Le procès du journaliste Mustapha Bendjama et du chercheur Raouf Farrah ainsi que leurs trois coprévenus s’est tenu le 22 août au tribunal de Constantine. Retour sur une audience où la défense a soulevé l’application de la loi à effet rétroactif, des faits qui n’ont aucun lien avec les accusations, et des violations des procédures et des droits de la personne.

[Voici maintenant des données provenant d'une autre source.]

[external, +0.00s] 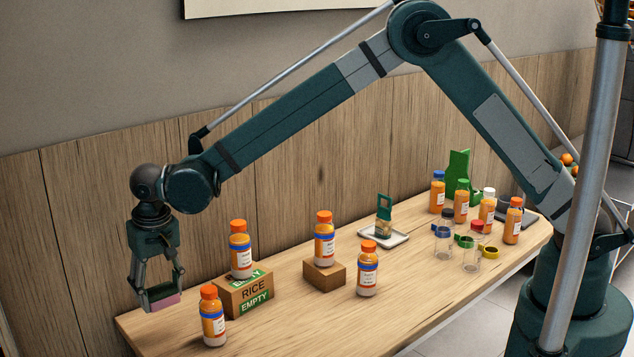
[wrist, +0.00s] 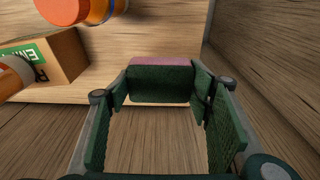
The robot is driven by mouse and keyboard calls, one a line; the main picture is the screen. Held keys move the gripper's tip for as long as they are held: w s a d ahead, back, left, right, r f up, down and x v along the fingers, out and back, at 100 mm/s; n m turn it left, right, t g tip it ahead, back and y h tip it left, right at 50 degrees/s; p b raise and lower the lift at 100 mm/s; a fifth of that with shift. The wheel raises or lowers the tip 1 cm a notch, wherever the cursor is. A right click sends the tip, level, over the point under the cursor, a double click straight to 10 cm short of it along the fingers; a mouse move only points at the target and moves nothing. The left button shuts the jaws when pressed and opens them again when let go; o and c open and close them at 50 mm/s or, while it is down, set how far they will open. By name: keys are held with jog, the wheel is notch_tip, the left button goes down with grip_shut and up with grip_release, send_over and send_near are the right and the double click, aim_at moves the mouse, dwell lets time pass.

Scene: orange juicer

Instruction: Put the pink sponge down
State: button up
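The pink sponge (external: 163,303) is at the left end of the wooden table (external: 290,330) in the external view. In the wrist view the sponge (wrist: 161,62) shows a pink edge and a dark green face spanning the gap between the fingertips. My gripper (external: 160,293) points down with its fingers at the two ends of the sponge. In the wrist view my gripper (wrist: 160,85) is shut on it, with the fingers well apart. I cannot tell whether the sponge touches the tabletop.
A rice box (external: 245,297) carries an orange-capped bottle (external: 240,250). Another such bottle (external: 212,315) stands close to the right of my gripper. A small brown block (external: 323,276) carries a bottle. A wood-panelled wall (external: 75,220) runs behind the table. Several bottles and jars crowd the right end.

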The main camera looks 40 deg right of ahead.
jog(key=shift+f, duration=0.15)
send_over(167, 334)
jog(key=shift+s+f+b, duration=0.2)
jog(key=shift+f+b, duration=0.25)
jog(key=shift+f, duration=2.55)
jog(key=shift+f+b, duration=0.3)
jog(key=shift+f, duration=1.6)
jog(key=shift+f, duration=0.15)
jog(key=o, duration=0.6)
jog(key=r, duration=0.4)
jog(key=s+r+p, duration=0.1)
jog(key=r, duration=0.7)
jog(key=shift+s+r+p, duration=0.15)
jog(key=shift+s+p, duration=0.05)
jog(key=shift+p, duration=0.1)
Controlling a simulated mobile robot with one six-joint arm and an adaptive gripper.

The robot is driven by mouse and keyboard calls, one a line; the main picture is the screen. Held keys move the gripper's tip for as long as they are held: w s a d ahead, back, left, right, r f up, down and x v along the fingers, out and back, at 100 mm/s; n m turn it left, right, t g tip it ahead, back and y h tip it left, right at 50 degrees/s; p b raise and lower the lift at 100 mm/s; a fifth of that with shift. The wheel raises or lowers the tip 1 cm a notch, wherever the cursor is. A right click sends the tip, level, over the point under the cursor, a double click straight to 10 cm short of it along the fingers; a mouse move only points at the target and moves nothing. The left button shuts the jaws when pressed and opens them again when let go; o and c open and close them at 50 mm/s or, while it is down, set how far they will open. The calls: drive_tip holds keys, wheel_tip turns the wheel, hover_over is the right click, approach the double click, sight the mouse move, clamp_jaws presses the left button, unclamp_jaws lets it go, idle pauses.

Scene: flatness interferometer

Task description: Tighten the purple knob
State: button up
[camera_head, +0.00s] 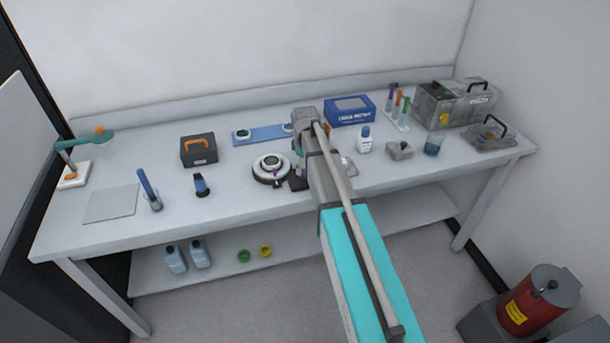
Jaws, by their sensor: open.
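A small purple part (301,171) shows beside my arm above a dark base; it looks like the purple knob, but it is partly hidden by my arm. My gripper (298,160) points down at the arm's far end, close to the purple part. My arm covers much of it, and I cannot tell whether it touches the knob.
A blue plate with round pieces (260,135) and a blue box (349,110) lie behind. A white bottle (364,139) and a grey block (399,150) stand right. A black case (198,150) and a dark blue-topped item (201,186) stand left.

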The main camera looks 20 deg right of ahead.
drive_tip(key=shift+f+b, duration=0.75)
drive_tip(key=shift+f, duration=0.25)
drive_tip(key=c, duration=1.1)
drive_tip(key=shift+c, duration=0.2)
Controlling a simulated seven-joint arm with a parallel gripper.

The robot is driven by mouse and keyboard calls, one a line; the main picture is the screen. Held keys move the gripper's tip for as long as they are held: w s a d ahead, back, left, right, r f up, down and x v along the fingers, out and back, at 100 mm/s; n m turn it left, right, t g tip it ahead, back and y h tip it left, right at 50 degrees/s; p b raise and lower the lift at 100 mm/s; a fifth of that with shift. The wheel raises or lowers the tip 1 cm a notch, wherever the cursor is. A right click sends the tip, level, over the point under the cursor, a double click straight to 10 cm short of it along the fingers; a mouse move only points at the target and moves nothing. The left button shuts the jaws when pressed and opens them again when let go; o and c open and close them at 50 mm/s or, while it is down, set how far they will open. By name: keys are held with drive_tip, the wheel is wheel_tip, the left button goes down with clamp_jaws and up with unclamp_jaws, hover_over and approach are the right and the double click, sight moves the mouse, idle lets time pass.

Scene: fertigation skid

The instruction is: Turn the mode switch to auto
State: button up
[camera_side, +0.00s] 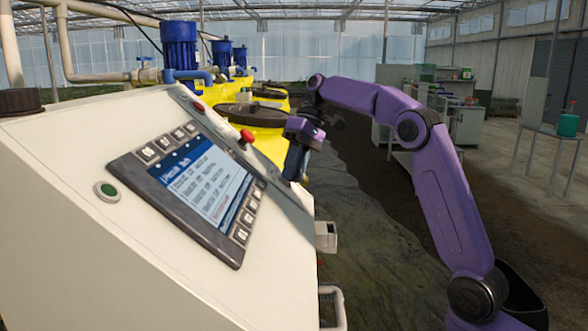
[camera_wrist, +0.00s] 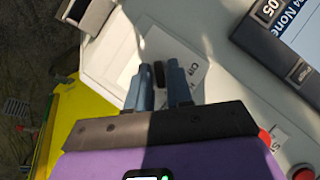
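The mode switch looks to be the small black knob (camera_wrist: 158,73) on a pale label plate (camera_wrist: 113,69) in the wrist view. The plate carries printed lettering that I cannot read fully. My gripper (camera_wrist: 158,78) points at the panel with its two blue-grey fingers apart, one on each side of the knob. Narrow gaps show between knob and fingers, so I see no grip on it. In the side view my gripper (camera_side: 292,170) is at the far right edge of the sloped panel (camera_side: 75,245). The knob cannot be made out there.
A display with keys (camera_side: 205,185) fills the panel's middle. A green button (camera_side: 107,191) is at its left, and a red button (camera_side: 246,136) is near my gripper. Yellow tanks (camera_side: 268,147) with blue motors (camera_side: 179,45) stand behind. Open floor lies right of the panel.

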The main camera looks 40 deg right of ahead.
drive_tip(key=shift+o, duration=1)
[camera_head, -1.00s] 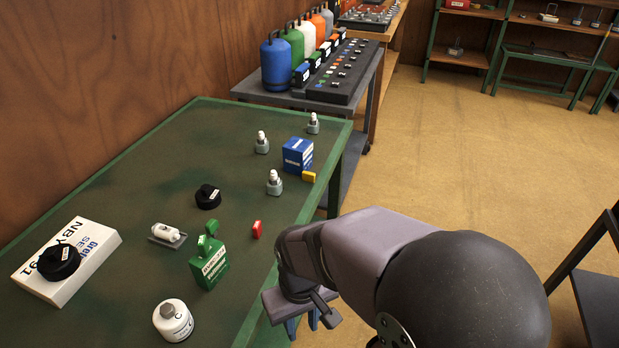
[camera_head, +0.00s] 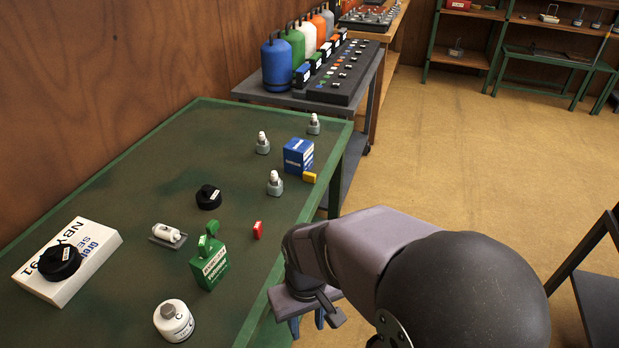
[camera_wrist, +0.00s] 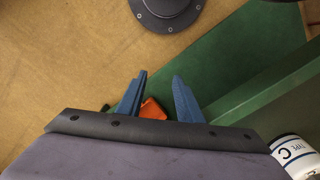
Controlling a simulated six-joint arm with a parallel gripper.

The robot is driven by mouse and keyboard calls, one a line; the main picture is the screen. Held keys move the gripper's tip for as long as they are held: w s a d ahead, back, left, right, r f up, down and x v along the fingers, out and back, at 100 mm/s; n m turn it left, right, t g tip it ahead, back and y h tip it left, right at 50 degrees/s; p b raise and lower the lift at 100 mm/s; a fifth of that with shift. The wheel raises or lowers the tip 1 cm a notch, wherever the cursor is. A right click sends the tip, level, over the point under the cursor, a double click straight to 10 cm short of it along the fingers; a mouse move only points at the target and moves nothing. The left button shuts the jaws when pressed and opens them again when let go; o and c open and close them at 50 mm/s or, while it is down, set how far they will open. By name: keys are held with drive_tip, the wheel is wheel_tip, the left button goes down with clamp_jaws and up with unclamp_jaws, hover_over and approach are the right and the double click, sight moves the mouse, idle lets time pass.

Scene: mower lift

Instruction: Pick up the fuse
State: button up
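Which thing is the fuse is not clear to me. A small white cylinder (camera_head: 167,232) lies on a grey plate on the green table (camera_head: 130,190). A small red block (camera_head: 257,230) stands near the table's right edge, beside a green box (camera_head: 211,264). A small yellow block (camera_head: 309,177) lies by a blue box (camera_head: 298,155). My gripper (camera_head: 306,326) is just off the table's right edge, apart from these. In the wrist view my gripper (camera_wrist: 159,75) has its blue fingers apart. An orange-red piece (camera_wrist: 153,110) shows between them; I cannot tell its depth.
A white canister (camera_head: 174,320) stands at the table's near end. Black round pieces (camera_head: 208,197) and several small bulb-like pieces (camera_head: 275,183) stand on the table. A white box (camera_head: 92,257) lies at the left. Floor (camera_head: 440,150) is open to the right.

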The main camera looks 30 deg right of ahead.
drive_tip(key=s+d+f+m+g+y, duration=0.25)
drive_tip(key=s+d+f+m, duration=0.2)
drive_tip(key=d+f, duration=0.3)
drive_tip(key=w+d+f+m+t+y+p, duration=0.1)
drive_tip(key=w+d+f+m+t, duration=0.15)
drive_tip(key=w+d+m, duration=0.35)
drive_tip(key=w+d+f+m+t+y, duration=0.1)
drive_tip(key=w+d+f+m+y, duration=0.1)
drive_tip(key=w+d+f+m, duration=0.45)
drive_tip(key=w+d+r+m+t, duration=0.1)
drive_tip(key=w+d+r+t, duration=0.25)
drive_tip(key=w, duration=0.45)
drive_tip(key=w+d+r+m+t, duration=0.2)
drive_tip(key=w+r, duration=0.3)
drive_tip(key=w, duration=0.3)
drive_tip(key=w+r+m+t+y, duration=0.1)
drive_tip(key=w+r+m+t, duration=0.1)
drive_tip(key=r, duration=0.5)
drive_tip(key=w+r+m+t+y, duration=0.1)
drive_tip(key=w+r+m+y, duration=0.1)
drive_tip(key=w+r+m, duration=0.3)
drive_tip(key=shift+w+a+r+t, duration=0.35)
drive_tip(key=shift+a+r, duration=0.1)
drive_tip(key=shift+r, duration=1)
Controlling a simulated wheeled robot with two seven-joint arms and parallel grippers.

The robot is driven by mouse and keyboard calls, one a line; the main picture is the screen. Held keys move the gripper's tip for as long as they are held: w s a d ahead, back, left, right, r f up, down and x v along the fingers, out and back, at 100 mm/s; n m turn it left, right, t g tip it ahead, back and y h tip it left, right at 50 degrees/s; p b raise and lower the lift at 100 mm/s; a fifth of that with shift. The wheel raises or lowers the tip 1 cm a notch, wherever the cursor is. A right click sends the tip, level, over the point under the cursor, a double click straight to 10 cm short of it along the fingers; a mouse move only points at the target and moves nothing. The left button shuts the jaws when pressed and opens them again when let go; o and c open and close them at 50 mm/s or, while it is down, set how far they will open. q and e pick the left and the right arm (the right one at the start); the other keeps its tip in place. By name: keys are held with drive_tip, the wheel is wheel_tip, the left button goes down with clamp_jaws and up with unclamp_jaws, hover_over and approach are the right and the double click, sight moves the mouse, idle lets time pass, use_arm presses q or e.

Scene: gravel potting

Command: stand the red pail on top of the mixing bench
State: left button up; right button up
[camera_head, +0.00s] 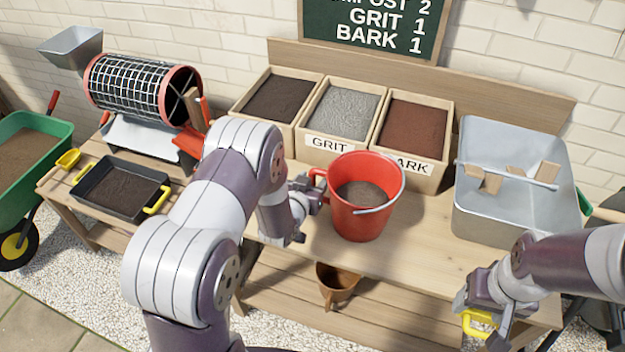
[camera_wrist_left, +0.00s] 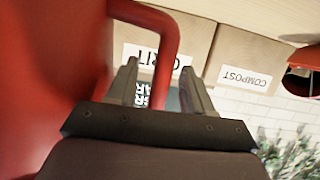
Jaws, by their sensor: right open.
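The red pail (camera_head: 352,215) is upright in the head view, over the top of the wooden mixing bench (camera_head: 420,252), in front of the grit and bark bins. Its base seems to rest on the bench top, though I cannot see a clear gap or contact. Brown-grey material shows inside, and its wire bail hangs at the right. My left gripper (camera_head: 316,188) is at the pail's left side handle. In the left wrist view, the red handle (camera_wrist_left: 168,40) passes between the spread fingers, with room beside it. My right gripper (camera_head: 480,308) is open at the bench's front right.
Three bins stand behind the pail: compost (camera_head: 279,97), grit (camera_head: 345,108) and bark (camera_head: 412,132). A grey metal tub (camera_head: 520,215) stands at the right. A yellow item (camera_head: 478,325) shows by my right gripper. A black tray (camera_head: 120,190) lies at the left.

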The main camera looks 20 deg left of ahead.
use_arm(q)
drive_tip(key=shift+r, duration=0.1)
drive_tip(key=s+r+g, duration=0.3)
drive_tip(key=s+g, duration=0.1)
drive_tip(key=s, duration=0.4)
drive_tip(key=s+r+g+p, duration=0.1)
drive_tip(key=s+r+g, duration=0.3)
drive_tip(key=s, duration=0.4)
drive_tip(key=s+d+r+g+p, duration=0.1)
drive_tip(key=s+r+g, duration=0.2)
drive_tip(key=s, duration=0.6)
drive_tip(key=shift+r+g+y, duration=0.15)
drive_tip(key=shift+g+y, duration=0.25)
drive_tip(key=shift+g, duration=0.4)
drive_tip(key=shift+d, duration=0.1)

Le chercheur Raouf Farrah, le journaliste Mustapha Bendjama, Habes Mountaha, ex-directrice des ressources humaines de l’entreprise publique Asfertrade ont été jugés après six mois de détention préventive. Dans cette affaire, ouverte dans le sillage de l’enquête sur la sortie illégale de la militante Amira Bouraoui du pays, les inculpés devaient répondre aux accusations de « réception de fonds auprès des institutions étrangères ou intérieures dans l’intention de commettre des actes qui pourraient atteindre à l’ordre public », en vertu de l’article 95 bis du Code pénal, et de « publication d’informations et de documents sur un réseau électronique, ou autre moyen technologique de média, dont le contenu est classé partiellement ou intégralement secret », sur la base de l’article 38 de l’ordonnance relative à la protection des données et des documents administratifs. Le père de Raouf Farrah, Sebti Farrah, en liberté provisoire, et Sofiane Berkane, ex-chargé de communication de la wilaya d’Annaba sont également poursuivis dans ce même dossier.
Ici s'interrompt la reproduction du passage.